_STATED EXERCISE_
Reproduce the listing below in its entirety. Change nothing.
--------
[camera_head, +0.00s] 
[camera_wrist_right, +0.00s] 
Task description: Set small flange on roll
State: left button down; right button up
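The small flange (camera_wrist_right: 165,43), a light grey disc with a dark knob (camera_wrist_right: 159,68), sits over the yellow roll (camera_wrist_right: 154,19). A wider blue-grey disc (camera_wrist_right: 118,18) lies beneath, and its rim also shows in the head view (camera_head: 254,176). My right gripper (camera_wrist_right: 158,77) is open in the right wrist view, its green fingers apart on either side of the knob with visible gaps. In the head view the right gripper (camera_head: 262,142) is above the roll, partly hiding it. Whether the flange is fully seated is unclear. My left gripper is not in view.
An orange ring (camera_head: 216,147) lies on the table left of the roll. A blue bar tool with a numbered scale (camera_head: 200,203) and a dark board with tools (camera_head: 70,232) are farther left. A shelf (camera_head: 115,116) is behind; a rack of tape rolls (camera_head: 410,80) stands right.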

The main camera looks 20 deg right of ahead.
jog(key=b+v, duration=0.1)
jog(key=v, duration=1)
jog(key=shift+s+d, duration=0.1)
--------
_OUTPUT OF THE TASK_
[camera_head, +0.00s] 
[camera_wrist_right, +0.00s] 
Task description: Set small flange on roll
State: left button down; right button up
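The small flange (camera_wrist_right: 165,43), a light grey disc with a dark knob (camera_wrist_right: 159,68), sits over the yellow roll (camera_wrist_right: 154,19). A wider blue-grey disc (camera_wrist_right: 118,18) lies beneath, and its rim also shows in the head view (camera_head: 254,176). My right gripper (camera_wrist_right: 158,77) is open in the right wrist view, its green fingers apart on either side of the knob with visible gaps. In the head view the right gripper (camera_head: 262,142) is above the roll, partly hiding it. Whether the flange is fully seated is unclear. My left gripper is not in view.
An orange ring (camera_head: 216,147) lies on the table left of the roll. A blue bar tool with a numbered scale (camera_head: 200,203) and a dark board with tools (camera_head: 70,232) are farther left. A shelf (camera_head: 115,116) is behind; a rack of tape rolls (camera_head: 410,80) stands right.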

The main camera looks 20 deg right of ahead.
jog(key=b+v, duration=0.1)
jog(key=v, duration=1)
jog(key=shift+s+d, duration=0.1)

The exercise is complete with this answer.